## Given request
Select every line containing the word "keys" from the material, and copy those lines.

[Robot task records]
- - -
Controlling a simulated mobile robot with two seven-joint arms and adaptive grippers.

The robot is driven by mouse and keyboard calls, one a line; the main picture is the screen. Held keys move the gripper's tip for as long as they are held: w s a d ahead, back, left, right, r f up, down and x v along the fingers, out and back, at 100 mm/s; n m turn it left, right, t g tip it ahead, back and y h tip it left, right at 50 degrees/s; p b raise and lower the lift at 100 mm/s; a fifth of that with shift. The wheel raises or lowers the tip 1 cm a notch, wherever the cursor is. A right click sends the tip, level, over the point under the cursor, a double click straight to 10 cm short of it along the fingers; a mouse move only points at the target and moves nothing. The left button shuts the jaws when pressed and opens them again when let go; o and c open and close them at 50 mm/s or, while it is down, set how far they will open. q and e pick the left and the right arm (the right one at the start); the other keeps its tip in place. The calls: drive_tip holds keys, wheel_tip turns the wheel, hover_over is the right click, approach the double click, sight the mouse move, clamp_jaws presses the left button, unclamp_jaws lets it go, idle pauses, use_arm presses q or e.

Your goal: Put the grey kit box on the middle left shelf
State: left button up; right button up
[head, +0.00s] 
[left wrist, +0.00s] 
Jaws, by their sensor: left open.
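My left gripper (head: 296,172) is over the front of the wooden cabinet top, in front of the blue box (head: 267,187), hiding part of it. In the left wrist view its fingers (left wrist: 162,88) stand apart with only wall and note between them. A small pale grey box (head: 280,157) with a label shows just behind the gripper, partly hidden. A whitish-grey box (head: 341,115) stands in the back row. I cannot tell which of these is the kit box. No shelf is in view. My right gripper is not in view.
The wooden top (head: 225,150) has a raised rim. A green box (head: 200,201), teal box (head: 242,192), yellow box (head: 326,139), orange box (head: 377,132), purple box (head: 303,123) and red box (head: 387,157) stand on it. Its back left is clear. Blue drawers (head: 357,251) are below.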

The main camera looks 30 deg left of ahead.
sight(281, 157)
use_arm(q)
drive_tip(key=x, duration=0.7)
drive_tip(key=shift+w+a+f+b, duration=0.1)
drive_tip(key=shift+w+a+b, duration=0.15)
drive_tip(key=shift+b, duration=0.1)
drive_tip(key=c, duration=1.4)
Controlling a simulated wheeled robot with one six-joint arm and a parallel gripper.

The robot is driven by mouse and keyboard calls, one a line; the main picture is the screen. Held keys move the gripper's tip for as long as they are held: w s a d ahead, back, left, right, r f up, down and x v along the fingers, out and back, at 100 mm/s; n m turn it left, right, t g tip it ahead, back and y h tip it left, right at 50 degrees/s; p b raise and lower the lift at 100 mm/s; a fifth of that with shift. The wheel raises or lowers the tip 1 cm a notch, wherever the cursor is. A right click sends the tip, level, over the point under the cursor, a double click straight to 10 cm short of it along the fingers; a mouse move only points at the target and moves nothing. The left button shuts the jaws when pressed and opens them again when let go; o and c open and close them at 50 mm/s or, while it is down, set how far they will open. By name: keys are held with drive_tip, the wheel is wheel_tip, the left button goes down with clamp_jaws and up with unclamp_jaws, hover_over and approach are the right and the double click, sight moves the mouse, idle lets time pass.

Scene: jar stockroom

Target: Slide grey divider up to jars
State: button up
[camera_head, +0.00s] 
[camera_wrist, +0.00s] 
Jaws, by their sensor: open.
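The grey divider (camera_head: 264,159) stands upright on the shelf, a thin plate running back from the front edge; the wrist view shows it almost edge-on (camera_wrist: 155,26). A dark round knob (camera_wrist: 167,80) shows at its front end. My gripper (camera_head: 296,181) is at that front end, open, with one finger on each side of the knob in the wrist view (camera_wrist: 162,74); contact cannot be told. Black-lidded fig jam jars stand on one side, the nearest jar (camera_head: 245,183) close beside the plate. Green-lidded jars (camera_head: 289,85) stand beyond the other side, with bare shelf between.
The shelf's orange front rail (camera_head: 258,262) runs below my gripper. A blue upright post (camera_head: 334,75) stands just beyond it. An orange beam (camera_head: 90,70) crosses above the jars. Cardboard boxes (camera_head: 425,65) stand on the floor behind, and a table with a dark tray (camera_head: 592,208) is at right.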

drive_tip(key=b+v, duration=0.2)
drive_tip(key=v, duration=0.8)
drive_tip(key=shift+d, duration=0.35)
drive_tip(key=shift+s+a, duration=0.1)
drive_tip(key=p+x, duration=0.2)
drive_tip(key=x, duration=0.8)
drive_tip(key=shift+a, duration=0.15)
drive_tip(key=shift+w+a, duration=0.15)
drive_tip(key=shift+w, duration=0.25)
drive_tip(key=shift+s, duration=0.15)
- - -
## Task answer
The robot is driven by mouse and keyboard calls, one a line; the main picture is the screen. Held keys move the gripper's tip for as long as they are held: w s a d ahead, back, left, right, r f up, down and x v along the fingers, out and back, at 100 mm/s; n m turn it left, right, t g tip it ahead, back and y h tip it left, right at 50 degrees/s; p b raise and lower the lift at 100 mm/s; a fifth of that with shift. The wheel raises or lowers the tip 1 cm a notch, wherever the cursor is. A right click sends the tip, level, over the point under the cursor, a double click straight to 10 cm short of it along the fingers; a mouse move only points at the target and moves nothing. The left button shuts the jaws when pressed and opens them again when let go; o and c open and close them at 50 mm/s or, while it is down, set how far they will open. q and e pick the left and the right arm (the right one at the start); the other keeps its tip in place. The calls: drive_tip holds keys, wheel_tip turns the wheel, hover_over is the right click, approach the double click, sight the mouse move, clamp_jaws presses the left button, unclamp_jaws lets it go, idle pauses, use_arm presses q or e.
The robot is driven by mouse and keyboard calls, one a line; the main picture is the screen. Held keys move the gripper's tip for as long as they are held: w s a d ahead, back, left, right, r f up, down and x v along the fingers, out and back, at 100 mm/s; n m turn it left, right, t g tip it ahead, back and y h tip it left, right at 50 degrees/s; p b raise and lower the lift at 100 mm/s; a fifth of that with shift. The wheel raises or lowers the tip 1 cm a notch, wherever the cursor is. A right click sends the tip, level, over the point under the cursor, a double click straight to 10 cm short of it along the fingers; a mouse move only points at the target and moves nothing. The left button shuts the jaws when pressed and opens them again when let go; o and c open and close them at 50 mm/s or, while it is down, set how far they will open. By name: keys are held with drive_tip, the wheel is wheel_tip, the left button goes down with clamp_jaws and up with unclamp_jaws, hover_over and approach are the right and the double click, sight moves the mouse, idle lets time pass.

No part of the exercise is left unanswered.